Published:Wednesday | November 23, 2022 | 12:16 AMJudana Murphy/Gleaner Writer
Trevor Munroe
Trevor Munroe

Renewed calls have been made to repeal the Official Secrets Act as an important avenue to facilitate more successful operations under the Protected Disclosures Act, 2011.

Principal director of the National Integrity Action (NIA), Professor Trevor Munroe, said the Official Secrets Act has been used by unscrupulous officials in the public sector to intimidate public servants who may wish to report inappropriate conduct in ministries, departments, and agencies.

In his submission to the joint select committee on the Protected Disclosures Act, 2011, on Tuesday, Munroe cited a Gleaner story titled ‘Spending festival – Audit flags millions in overpayments, questionable hirings, expenditure at JCDC’, which was published on November 29, 2020.

A follow-up Gleaner report on December 6, 2020, revealed that Jamaica Cultural Development Commission employees alleged intimidation from senior officials and board members in the wake of the story on a leaked audit suggesting bad governance at the entity.

“The most minimal probe would uncover more examples in which the Official Secrets Act is used to defeat the central objective of the Protected Disclosures Act and hence constitutes a major obstacle to Jamaica’s ability to elicit employee participation in the combat of corruption,” Munroe argued.

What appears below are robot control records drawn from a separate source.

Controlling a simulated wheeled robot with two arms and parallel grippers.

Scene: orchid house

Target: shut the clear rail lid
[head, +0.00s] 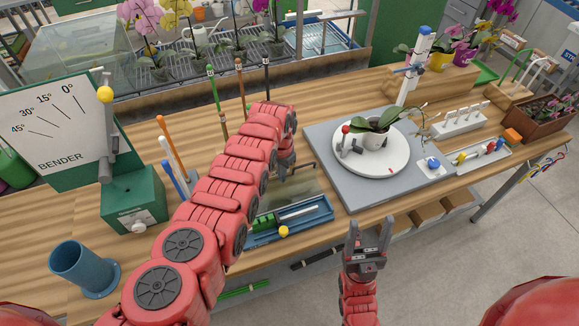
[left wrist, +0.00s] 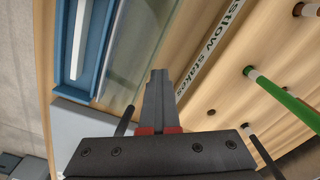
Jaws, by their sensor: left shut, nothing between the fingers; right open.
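The blue tray (head: 262,238) lies near the bench's front edge, with a green piece and a pale rail inside. Its front part is uncovered. The clear lid (head: 301,190) extends behind the tray, partly hidden by my left arm. In the left wrist view the lid (left wrist: 138,45) lies beside the blue tray (left wrist: 64,45). My left gripper (head: 285,174) is shut and empty, close over the lid's far side; contact cannot be told. It also shows in the left wrist view (left wrist: 157,75). My right gripper (head: 370,228) is open and empty, in front of the bench.
A grey board with a white turntable (head: 392,160) and potted orchid stands right of the tray. Upright stakes (head: 241,88) stand behind my left arm. The green bender (head: 135,198) and a blue cup (head: 83,268) are at the left. A yellow knob (head: 284,231) is at the tray's front.

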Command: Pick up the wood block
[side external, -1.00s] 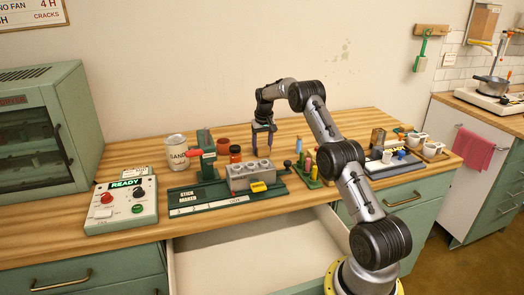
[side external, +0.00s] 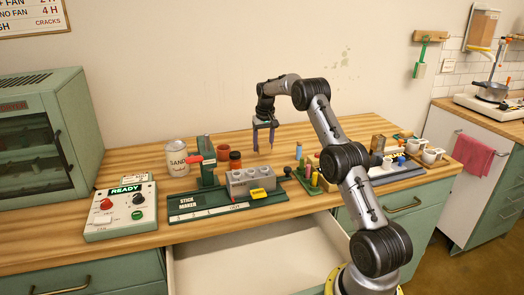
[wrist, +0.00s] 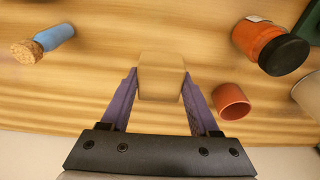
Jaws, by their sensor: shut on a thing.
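The wood block (wrist: 161,75), a pale tan piece with a flat face, sits between the two purple fingers of my gripper (wrist: 158,90) in the wrist view. The fingers press on its left and right sides, so my gripper is shut on it. In the side external view my gripper (side external: 264,149) points down over the back middle of the wooden table. The block is too small or too blended with the wood to make out there.
A corked blue vial (wrist: 58,36) is left of the block in the wrist view. A red jar with a black lid (wrist: 268,45) and a terracotta cup (wrist: 231,101) are to the right. The grey mould (side external: 250,180) stands in front, above an open drawer (side external: 258,258).

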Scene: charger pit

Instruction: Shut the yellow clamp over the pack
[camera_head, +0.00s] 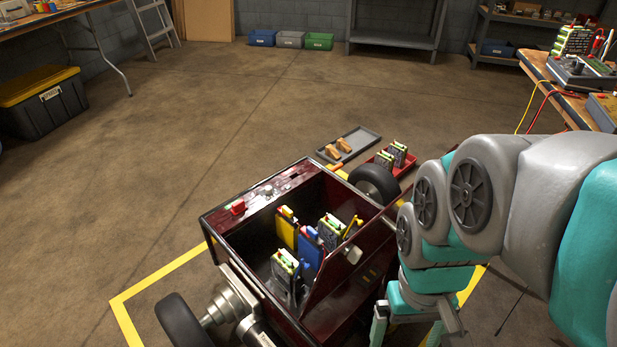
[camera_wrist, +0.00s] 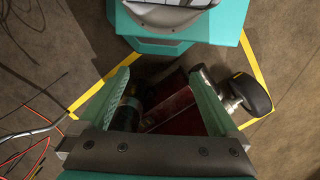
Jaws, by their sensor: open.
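The yellow clamp (camera_head: 353,227) shows in the head view as a thin yellow bar, standing raised and tilted, at the right side of the open bay. A dark pack with pale green top edges (camera_head: 330,230) sits just left of it. The clamp does not look laid across that pack, though the detail is small. My gripper (camera_head: 406,333) is at the bottom right, outside the cart's right side and apart from the clamp. In the wrist view my gripper (camera_wrist: 158,78) is open and empty, with dark red cart bodywork beyond its fingers. The clamp cannot be made out there.
A raised panel edges the bay's right side. A red tray (camera_head: 381,161) and grey tray (camera_head: 358,139) lie behind.

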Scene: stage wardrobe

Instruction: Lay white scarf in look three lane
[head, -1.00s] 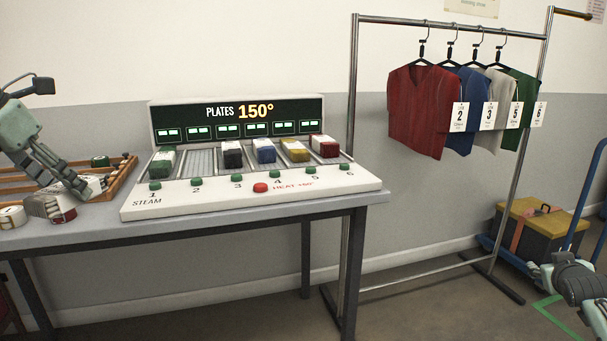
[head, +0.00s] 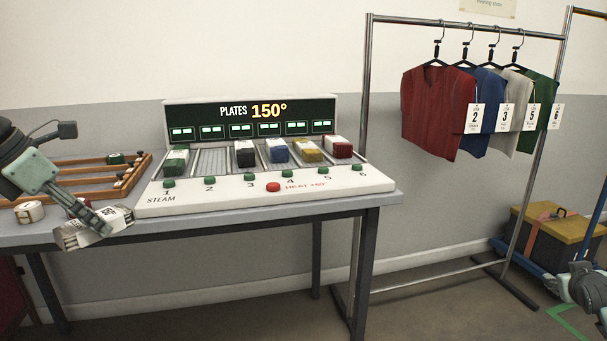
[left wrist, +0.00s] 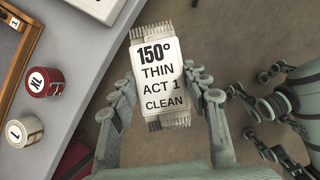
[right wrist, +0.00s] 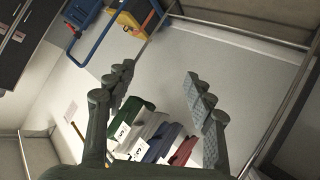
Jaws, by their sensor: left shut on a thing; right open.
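The white scarf (head: 82,238) is a folded, fringed bundle with a printed label. In the left wrist view the scarf (left wrist: 163,78) reads 150°, THIN, ACT 1, CLEAN. My left gripper (head: 103,222) is shut on it and holds it in front of the table's front edge; the floor shows beneath. A wooden rack with divided lanes (head: 72,192) lies at the left of the table, partly hidden behind my left arm; I cannot read which lane is look three. My right gripper (right wrist: 157,80) is open and empty, with garments beyond it.
A steam plate console (head: 265,190) with coloured bundles stands on the table (head: 290,205), right of the rack. Small marked rolls (head: 29,211) sit before the rack. A clothes rail (head: 368,120) with several vests stands right; a yellow-lidded box (head: 555,228) is beyond it.

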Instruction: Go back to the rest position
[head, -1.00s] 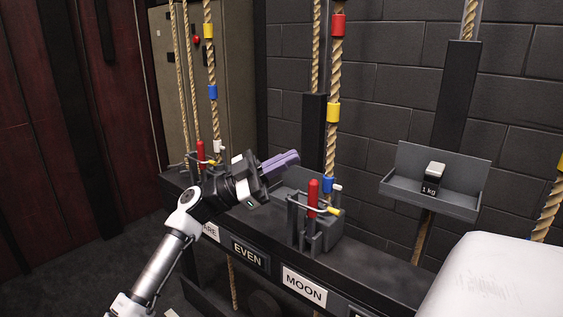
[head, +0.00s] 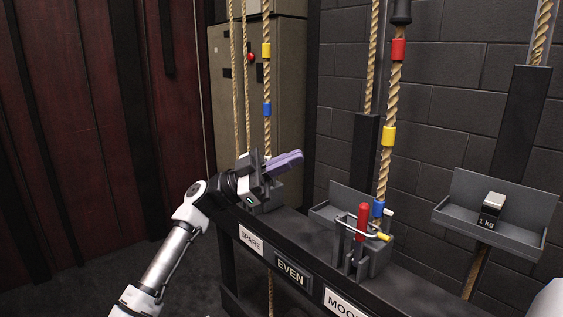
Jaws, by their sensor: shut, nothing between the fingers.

He proposed that the “offensive and archaic legislation” be replaced with an act that includes penalties for the release of information that would put the State at risk.

The recommendation was previously made by the joint select committee appointed to review the Access to Information Act in April 2011.

Munroe’s recommendation was supported by a number of committee members, including St Andrew South East Member of Parliament Julian Robinson, who said the act remains a hindrance to good governance in Jamaica.

“You highlighted one case, and I know that there are many others where you may not have written evidence but where it is always put forward as a reason why government employees should not provide information on corruption,” he said.

Opposition Senator Lambert Brown lamented that the legislation has been in existence before the two World Wars and that the last amendment was made in 1939.

“I really share the view that the Official Secrets Act needs to go … . The Queen reigned for 70 years and she’s gone. Let’s bury this one, which was before Her Majesty,” he remarked.